Around one-third of Americans don’t trust that the media’s reporting is based on factual information, according to a new poll from The Associated Press-NORC Center for Public Affairs Research and USAFacts.
The poll, released Nov. 20, asked Americans “how often” they think each of the questions asked “are based on factual information.” It found that about two in 10 – or less – Americans trust that the media’s reporting is based on facts. Only 21% of Americans always or often trust the media and 47% sometimes have that trust. 31% said that they rarely or never believe that media reports based on facts, the poll found.
This distrust was even bigger when Americans were asked if they believe that the decisions made by policy makers are fact-based. The poll found that 55% of those polled only sometimes believe in their lawmakers decisions, and only 14% always or often trust them.

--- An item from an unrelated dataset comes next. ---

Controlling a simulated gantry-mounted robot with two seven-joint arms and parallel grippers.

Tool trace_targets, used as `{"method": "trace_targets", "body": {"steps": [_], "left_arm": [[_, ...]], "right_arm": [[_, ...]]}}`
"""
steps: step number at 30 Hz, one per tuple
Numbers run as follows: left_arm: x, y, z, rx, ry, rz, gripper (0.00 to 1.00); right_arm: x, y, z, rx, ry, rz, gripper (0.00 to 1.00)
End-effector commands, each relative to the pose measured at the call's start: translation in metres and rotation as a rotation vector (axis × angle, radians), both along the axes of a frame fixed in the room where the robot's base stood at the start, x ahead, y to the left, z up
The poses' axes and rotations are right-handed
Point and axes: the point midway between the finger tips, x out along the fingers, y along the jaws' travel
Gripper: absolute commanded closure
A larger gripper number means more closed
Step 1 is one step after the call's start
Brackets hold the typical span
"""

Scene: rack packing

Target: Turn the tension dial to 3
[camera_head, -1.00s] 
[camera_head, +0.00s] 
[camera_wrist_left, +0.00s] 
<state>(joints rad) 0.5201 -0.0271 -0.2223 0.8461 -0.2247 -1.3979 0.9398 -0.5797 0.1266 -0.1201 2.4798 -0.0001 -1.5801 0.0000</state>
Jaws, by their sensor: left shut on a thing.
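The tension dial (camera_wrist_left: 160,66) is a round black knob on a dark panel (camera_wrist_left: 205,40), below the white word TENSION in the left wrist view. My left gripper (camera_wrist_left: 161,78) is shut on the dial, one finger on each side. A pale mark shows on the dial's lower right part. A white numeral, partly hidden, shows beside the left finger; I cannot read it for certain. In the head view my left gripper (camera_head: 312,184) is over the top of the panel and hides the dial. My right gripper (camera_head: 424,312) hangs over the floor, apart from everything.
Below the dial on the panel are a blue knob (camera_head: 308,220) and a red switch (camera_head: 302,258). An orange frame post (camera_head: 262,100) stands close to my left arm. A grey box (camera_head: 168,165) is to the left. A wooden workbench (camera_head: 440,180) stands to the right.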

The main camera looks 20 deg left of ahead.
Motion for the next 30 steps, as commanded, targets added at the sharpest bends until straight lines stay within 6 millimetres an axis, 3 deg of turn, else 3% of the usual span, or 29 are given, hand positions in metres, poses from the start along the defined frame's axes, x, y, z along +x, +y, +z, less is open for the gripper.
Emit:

The trend of skepticism continued throughout the questions, with many Americans expressing doubt about whether their fellow Americans vote based on facts. Americans also doubted whether political candidates’ campaign messages are fact-based and if debates between candidates are legitimate, according to the poll. Only 9% always or often trusted in politicians’ campaign messages.
Republicans are more skeptical of Democrats and baby boomers are less confident in what politicians say compared to millennials, the poll also found.
“Democracy is in danger when Americans so overwhelmingly lack trust in the candidates, the policymakers, the news media, and each other,” USAFacts President Poppy MacDonald said according to a press release.
October’s poll saw 1,032 U.S. adults interviewed between Oct. 15-28, Axios reported. There is a margin of error of plus or minus 4.2% and the final numbers were rounded.